__Work required__
Beneath this task is a listing; retype all of it exactly.
.....
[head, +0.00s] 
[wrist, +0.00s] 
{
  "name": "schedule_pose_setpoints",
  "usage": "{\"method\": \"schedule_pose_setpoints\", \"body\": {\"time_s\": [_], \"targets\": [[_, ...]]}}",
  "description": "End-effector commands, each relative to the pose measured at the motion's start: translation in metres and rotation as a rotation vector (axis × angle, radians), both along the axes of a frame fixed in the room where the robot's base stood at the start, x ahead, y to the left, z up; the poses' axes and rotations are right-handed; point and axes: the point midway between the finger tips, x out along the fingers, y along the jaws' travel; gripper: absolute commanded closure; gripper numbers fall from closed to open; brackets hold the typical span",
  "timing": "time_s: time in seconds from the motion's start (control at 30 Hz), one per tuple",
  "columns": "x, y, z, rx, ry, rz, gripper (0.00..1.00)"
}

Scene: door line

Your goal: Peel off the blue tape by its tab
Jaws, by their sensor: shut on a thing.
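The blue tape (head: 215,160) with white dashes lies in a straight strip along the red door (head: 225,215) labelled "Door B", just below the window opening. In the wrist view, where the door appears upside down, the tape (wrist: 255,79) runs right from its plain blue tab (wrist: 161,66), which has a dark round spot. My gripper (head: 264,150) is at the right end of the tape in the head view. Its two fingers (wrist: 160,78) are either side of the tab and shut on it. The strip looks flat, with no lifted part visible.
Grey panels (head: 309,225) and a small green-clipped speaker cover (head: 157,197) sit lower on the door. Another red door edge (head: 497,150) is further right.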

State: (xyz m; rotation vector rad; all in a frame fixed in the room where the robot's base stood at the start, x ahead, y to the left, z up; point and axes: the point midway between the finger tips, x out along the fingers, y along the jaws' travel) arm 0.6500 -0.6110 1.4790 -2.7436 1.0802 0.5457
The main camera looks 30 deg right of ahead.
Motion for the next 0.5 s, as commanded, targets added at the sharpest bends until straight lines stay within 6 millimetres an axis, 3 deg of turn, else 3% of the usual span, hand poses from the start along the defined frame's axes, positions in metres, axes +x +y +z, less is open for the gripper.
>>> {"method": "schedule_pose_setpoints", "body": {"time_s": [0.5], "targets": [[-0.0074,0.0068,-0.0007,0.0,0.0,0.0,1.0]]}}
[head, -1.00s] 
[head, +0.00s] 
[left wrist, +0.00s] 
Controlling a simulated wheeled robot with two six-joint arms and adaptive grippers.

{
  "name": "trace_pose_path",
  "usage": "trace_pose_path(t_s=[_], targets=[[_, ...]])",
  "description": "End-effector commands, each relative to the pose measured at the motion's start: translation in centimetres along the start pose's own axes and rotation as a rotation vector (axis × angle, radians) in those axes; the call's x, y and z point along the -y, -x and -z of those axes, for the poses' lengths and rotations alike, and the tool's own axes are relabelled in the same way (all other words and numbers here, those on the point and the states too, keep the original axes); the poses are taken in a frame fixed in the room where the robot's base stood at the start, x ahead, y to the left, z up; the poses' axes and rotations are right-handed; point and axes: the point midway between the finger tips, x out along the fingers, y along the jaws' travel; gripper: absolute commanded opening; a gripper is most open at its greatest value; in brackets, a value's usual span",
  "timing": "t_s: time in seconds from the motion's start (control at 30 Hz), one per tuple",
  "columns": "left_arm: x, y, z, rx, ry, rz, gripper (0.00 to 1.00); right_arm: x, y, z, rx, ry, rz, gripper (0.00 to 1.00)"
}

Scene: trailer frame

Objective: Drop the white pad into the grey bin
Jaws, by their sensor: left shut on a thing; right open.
.....
__Answer to the task__
[head, +0.00s] 
[wrist, +0.00s] 
{
  "name": "schedule_pose_setpoints",
  "usage": "{\"method\": \"schedule_pose_setpoints\", \"body\": {\"time_s\": [_], \"targets\": [[_, ...]]}}",
  "description": "End-effector commands, each relative to the pose measured at the motion's start: translation in metres and rotation as a rotation vector (axis × angle, radians), both along the axes of a frame fixed in the room where the robot's base stood at the start, x ahead, y to the left, z up; the poses' axes and rotations are right-handed; point and axes: the point midway between the finger tips, x out along the fingers, y along the jaws' travel; gripper: absolute commanded closure; gripper numbers fall from closed to open; brackets hold the typical span",
  "timing": "time_s: time in seconds from the motion's start (control at 30 Hz), one per tuple",
  "columns": "x, y, z, rx, ry, rz, gripper (0.00..1.00)"
}

Scene: door line

Your goal: Peel off the blue tape by its tab
Jaws, by their sensor: shut on a thing.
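The blue tape (head: 215,160) with white dashes lies in a straight strip along the red door (head: 225,215) labelled "Door B", just below the window opening. In the wrist view, where the door appears upside down, the tape (wrist: 255,79) runs right from its plain blue tab (wrist: 161,66), which has a dark round spot. My gripper (head: 264,150) is at the right end of the tape in the head view. Its two fingers (wrist: 160,78) are either side of the tab and shut on it. The strip looks flat, with no lifted part visible.
Grey panels (head: 309,225) and a small green-clipped speaker cover (head: 157,197) sit lower on the door. Another red door edge (head: 497,150) is further right.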

State: (xyz m; rotation vector rad; all in a frame fixed in the room where the robot's base stood at the start, x ahead, y to the left, z up; point and axes: the point midway between the finger tips, x out along the fingers, y along the jaws' travel) arm 0.6500 -0.6110 1.4790 -2.7436 1.0802 0.5457
The main camera looks 30 deg right of ahead.
Motion for the next 0.5 s, as commanded, targets added at the sharpest bends until straight lines stay within 6 millimetres an axis, 3 deg of turn, else 3% of the usual span, hand poses from the start along the defined frame's axes, positions in metres, axes +x +y +z, less is open for the gripper.
>>> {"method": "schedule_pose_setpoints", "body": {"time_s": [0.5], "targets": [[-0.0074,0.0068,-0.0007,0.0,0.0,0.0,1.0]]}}
[head, -1.00s] 
[head, +0.00s] 
[left wrist, +0.00s] 
Controlling a simulated wheeled robot with two six-joint arms and adaptive grippers.

{
  "name": "trace_pose_path",
  "usage": "trace_pose_path(t_s=[_], targets=[[_, ...]])",
  "description": "End-effector commands, each relative to the pose measured at the motion's start: translation in centimetres along the start pose's own axes and rotation as a rotation vector (axis × angle, radians) in those axes; the call's x, y and z point along the -y, -x and -z of those axes, for the poses' lengths and rotations alike, and the tool's own axes are relabelled in the same way (all other words and numbers here, those on the point and the states too, keep the original axes); the poses are taken in a frame fixed in the room where the robot's base stood at the start, x ahead, y to the left, z up; the poses' axes and rotations are right-handed; point and axes: the point midway between the finger tips, x out along the fingers, y along the jaws' travel; gripper: absolute commanded opening; a gripper is most open at its greatest value; in brackets, a value's usual span",
  "timing": "t_s: time in seconds from the motion's start (control at 30 Hz), one per tuple",
  "columns": "left_arm: x, y, z, rx, ry, rz, gripper (0.00 to 1.00); right_arm: x, y, z, rx, ry, rz, gripper (0.00 to 1.00)"
}

Scene: trailer frame

Objective: Drop the white pad into the grey bin
Jaws, by their sensor: left shut on a thing; right open.

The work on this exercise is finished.